* **Task**: Reproduce the records below in their entirety, character for character.

Stored dataset items
▼
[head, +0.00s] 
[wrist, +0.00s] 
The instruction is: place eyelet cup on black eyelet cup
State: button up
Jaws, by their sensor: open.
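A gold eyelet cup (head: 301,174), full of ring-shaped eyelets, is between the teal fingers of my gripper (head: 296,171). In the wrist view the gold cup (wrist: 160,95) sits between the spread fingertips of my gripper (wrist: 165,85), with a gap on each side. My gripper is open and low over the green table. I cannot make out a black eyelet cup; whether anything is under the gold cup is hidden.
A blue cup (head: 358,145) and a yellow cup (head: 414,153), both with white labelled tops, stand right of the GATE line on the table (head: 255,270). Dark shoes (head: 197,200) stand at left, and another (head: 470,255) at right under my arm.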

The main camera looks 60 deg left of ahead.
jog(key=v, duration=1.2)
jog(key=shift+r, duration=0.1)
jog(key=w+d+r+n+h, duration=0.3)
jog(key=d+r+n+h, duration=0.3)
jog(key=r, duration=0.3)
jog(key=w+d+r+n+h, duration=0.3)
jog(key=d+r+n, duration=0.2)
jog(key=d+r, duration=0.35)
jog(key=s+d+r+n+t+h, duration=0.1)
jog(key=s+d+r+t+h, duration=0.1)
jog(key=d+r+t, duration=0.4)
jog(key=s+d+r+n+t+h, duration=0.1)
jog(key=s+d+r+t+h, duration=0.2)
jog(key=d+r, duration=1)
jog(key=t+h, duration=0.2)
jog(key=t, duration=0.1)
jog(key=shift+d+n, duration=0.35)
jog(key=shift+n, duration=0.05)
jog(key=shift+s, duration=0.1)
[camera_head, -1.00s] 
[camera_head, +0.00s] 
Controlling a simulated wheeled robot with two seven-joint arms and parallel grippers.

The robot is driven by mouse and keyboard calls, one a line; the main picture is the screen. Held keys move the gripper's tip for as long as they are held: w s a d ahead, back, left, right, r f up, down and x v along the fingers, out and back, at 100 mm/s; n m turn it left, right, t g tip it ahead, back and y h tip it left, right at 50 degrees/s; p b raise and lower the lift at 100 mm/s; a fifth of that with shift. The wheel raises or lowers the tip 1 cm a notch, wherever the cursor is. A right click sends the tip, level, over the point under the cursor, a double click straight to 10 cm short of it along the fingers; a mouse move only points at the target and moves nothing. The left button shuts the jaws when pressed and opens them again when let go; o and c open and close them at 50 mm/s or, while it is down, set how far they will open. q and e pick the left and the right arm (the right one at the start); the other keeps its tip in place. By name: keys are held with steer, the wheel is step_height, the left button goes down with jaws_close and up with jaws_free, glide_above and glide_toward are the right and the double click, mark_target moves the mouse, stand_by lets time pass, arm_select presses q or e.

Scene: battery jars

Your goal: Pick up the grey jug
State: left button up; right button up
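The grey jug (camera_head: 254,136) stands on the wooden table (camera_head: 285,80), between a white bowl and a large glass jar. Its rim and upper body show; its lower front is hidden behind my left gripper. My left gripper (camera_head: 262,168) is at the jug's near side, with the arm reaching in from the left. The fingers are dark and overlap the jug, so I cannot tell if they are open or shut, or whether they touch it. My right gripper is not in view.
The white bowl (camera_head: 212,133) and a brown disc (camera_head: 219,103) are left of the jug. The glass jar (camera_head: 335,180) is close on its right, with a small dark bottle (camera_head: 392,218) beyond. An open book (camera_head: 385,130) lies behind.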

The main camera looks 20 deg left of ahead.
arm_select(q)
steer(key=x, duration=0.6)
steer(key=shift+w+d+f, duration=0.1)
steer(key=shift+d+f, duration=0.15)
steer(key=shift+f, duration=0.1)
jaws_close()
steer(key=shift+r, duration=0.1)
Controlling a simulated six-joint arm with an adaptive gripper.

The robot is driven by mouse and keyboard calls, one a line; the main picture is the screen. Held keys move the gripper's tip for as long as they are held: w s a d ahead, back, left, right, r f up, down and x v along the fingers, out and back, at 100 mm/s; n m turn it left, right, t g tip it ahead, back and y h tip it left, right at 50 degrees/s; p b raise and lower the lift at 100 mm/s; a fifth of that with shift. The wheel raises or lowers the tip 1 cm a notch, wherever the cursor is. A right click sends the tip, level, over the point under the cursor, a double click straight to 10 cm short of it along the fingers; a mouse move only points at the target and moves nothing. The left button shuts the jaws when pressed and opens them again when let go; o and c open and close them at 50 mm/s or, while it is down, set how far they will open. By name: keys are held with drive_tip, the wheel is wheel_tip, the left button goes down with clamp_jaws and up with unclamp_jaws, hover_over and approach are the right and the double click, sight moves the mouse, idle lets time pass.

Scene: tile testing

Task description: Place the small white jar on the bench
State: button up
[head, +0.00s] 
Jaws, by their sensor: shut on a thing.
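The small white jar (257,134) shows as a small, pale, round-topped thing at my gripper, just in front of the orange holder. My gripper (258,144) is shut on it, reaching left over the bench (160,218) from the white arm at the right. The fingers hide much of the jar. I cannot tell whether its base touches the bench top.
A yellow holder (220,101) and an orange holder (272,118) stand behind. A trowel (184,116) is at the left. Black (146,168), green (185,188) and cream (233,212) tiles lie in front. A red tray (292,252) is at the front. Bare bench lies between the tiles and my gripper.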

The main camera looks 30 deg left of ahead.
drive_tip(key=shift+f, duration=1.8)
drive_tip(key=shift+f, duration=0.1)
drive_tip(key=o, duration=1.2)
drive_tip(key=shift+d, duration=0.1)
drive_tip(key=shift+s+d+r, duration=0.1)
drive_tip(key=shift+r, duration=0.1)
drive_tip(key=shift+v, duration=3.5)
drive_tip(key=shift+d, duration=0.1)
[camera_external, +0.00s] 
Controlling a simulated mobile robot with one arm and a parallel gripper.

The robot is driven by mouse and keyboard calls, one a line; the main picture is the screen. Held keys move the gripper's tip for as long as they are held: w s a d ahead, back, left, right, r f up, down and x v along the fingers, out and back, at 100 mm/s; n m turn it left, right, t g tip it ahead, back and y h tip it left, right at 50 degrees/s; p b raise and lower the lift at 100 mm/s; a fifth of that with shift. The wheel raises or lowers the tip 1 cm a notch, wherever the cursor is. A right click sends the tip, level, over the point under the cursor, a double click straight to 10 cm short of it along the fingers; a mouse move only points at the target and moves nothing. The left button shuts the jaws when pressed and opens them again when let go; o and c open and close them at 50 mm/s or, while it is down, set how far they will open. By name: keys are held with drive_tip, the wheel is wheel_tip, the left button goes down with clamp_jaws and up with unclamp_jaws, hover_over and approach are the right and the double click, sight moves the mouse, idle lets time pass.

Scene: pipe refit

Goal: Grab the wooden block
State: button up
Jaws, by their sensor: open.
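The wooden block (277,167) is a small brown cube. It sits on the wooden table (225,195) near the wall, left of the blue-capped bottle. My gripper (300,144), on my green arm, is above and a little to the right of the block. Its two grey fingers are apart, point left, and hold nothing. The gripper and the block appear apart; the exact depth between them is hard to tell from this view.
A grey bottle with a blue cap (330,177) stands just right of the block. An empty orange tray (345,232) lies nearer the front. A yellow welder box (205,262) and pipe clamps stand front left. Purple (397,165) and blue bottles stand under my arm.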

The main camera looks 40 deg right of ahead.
▲
* **Output for this exercise**:
[head, +0.00s] 
[wrist, +0.00s] 
The instruction is: place eyelet cup on black eyelet cup
State: button up
Jaws, by their sensor: open.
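A gold eyelet cup (head: 301,174), full of ring-shaped eyelets, is between the teal fingers of my gripper (head: 296,171). In the wrist view the gold cup (wrist: 160,95) sits between the spread fingertips of my gripper (wrist: 165,85), with a gap on each side. My gripper is open and low over the green table. I cannot make out a black eyelet cup; whether anything is under the gold cup is hidden.
A blue cup (head: 358,145) and a yellow cup (head: 414,153), both with white labelled tops, stand right of the GATE line on the table (head: 255,270). Dark shoes (head: 197,200) stand at left, and another (head: 470,255) at right under my arm.

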The main camera looks 60 deg left of ahead.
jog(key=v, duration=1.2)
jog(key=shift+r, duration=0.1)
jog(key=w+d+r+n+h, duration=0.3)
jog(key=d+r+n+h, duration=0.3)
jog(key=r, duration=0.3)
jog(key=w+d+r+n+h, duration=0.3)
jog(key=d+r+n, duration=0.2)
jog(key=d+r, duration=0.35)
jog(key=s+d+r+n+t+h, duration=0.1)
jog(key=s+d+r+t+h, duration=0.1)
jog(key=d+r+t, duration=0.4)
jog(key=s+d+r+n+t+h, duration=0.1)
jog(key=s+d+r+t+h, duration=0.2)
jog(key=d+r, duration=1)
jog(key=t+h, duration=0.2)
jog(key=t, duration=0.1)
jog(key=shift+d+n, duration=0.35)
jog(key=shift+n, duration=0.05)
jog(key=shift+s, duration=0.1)
[camera_head, -1.00s] 
[camera_head, +0.00s] 
Controlling a simulated wheeled robot with two seven-joint arms and parallel grippers.

The robot is driven by mouse and keyboard calls, one a line; the main picture is the screen. Held keys move the gripper's tip for as long as they are held: w s a d ahead, back, left, right, r f up, down and x v along the fingers, out and back, at 100 mm/s; n m turn it left, right, t g tip it ahead, back and y h tip it left, right at 50 degrees/s; p b raise and lower the lift at 100 mm/s; a fifth of that with shift. The wheel raises or lowers the tip 1 cm a notch, wherever the cursor is. A right click sends the tip, level, over the point under the cursor, a double click straight to 10 cm short of it along the fingers; a mouse move only points at the target and moves nothing. The left button shuts the jaws when pressed and opens them again when let go; o and c open and close them at 50 mm/s or, while it is down, set how far they will open. q and e pick the left and the right arm (the right one at the start); the other keeps its tip in place. By name: keys are held with steer, the wheel is step_height, the left button goes down with jaws_close and up with jaws_free, glide_above and glide_toward are the right and the double click, mark_target moves the mouse, stand_by lets time pass, arm_select presses q or e.

Scene: battery jars

Your goal: Pick up the grey jug
State: left button up; right button up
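The grey jug (camera_head: 254,136) stands on the wooden table (camera_head: 285,80), between a white bowl and a large glass jar. Its rim and upper body show; its lower front is hidden behind my left gripper. My left gripper (camera_head: 262,168) is at the jug's near side, with the arm reaching in from the left. The fingers are dark and overlap the jug, so I cannot tell if they are open or shut, or whether they touch it. My right gripper is not in view.
The white bowl (camera_head: 212,133) and a brown disc (camera_head: 219,103) are left of the jug. The glass jar (camera_head: 335,180) is close on its right, with a small dark bottle (camera_head: 392,218) beyond. An open book (camera_head: 385,130) lies behind.

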The main camera looks 20 deg left of ahead.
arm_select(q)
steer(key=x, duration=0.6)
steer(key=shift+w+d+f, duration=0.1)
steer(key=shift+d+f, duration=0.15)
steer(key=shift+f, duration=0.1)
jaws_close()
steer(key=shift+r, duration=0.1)
Controlling a simulated six-joint arm with an adaptive gripper.

The robot is driven by mouse and keyboard calls, one a line; the main picture is the screen. Held keys move the gripper's tip for as long as they are held: w s a d ahead, back, left, right, r f up, down and x v along the fingers, out and back, at 100 mm/s; n m turn it left, right, t g tip it ahead, back and y h tip it left, right at 50 degrees/s; p b raise and lower the lift at 100 mm/s; a fifth of that with shift. The wheel raises or lowers the tip 1 cm a notch, wherever the cursor is. A right click sends the tip, level, over the point under the cursor, a double click straight to 10 cm short of it along the fingers; a mouse move only points at the target and moves nothing. The left button shuts the jaws when pressed and opens them again when let go; o and c open and close them at 50 mm/s or, while it is down, set how far they will open. By name: keys are held with drive_tip, the wheel is wheel_tip, the left button goes down with clamp_jaws and up with unclamp_jaws, hover_over and approach are the right and the double click, sight moves the mouse, idle lets time pass.

Scene: tile testing

Task description: Place the small white jar on the bench
State: button up
[head, +0.00s] 
Jaws, by their sensor: shut on a thing.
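The small white jar (257,134) shows as a small, pale, round-topped thing at my gripper, just in front of the orange holder. My gripper (258,144) is shut on it, reaching left over the bench (160,218) from the white arm at the right. The fingers hide much of the jar. I cannot tell whether its base touches the bench top.
A yellow holder (220,101) and an orange holder (272,118) stand behind. A trowel (184,116) is at the left. Black (146,168), green (185,188) and cream (233,212) tiles lie in front. A red tray (292,252) is at the front. Bare bench lies between the tiles and my gripper.

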The main camera looks 30 deg left of ahead.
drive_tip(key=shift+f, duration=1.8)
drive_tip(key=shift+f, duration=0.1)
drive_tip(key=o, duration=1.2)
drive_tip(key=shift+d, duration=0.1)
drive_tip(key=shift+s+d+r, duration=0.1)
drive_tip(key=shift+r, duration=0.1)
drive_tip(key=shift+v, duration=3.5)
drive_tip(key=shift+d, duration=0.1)
[camera_external, +0.00s] 
Controlling a simulated mobile robot with one arm and a parallel gripper.

The robot is driven by mouse and keyboard calls, one a line; the main picture is the screen. Held keys move the gripper's tip for as long as they are held: w s a d ahead, back, left, right, r f up, down and x v along the fingers, out and back, at 100 mm/s; n m turn it left, right, t g tip it ahead, back and y h tip it left, right at 50 degrees/s; p b raise and lower the lift at 100 mm/s; a fifth of that with shift. The wheel raises or lowers the tip 1 cm a notch, wherever the cursor is. A right click sends the tip, level, over the point under the cursor, a double click straight to 10 cm short of it along the fingers; a mouse move only points at the target and moves nothing. The left button shuts the jaws when pressed and opens them again when let go; o and c open and close them at 50 mm/s or, while it is down, set how far they will open. By name: keys are held with drive_tip, the wheel is wheel_tip, the left button goes down with clamp_jaws and up with unclamp_jaws, hover_over and approach are the right and the double click, sight moves the mouse, idle lets time pass.

Scene: pipe refit

Goal: Grab the wooden block
State: button up
Jaws, by their sensor: open.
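The wooden block (277,167) is a small brown cube. It sits on the wooden table (225,195) near the wall, left of the blue-capped bottle. My gripper (300,144), on my green arm, is above and a little to the right of the block. Its two grey fingers are apart, point left, and hold nothing. The gripper and the block appear apart; the exact depth between them is hard to tell from this view.
A grey bottle with a blue cap (330,177) stands just right of the block. An empty orange tray (345,232) lies nearer the front. A yellow welder box (205,262) and pipe clamps stand front left. Purple (397,165) and blue bottles stand under my arm.

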The main camera looks 40 deg right of ahead.

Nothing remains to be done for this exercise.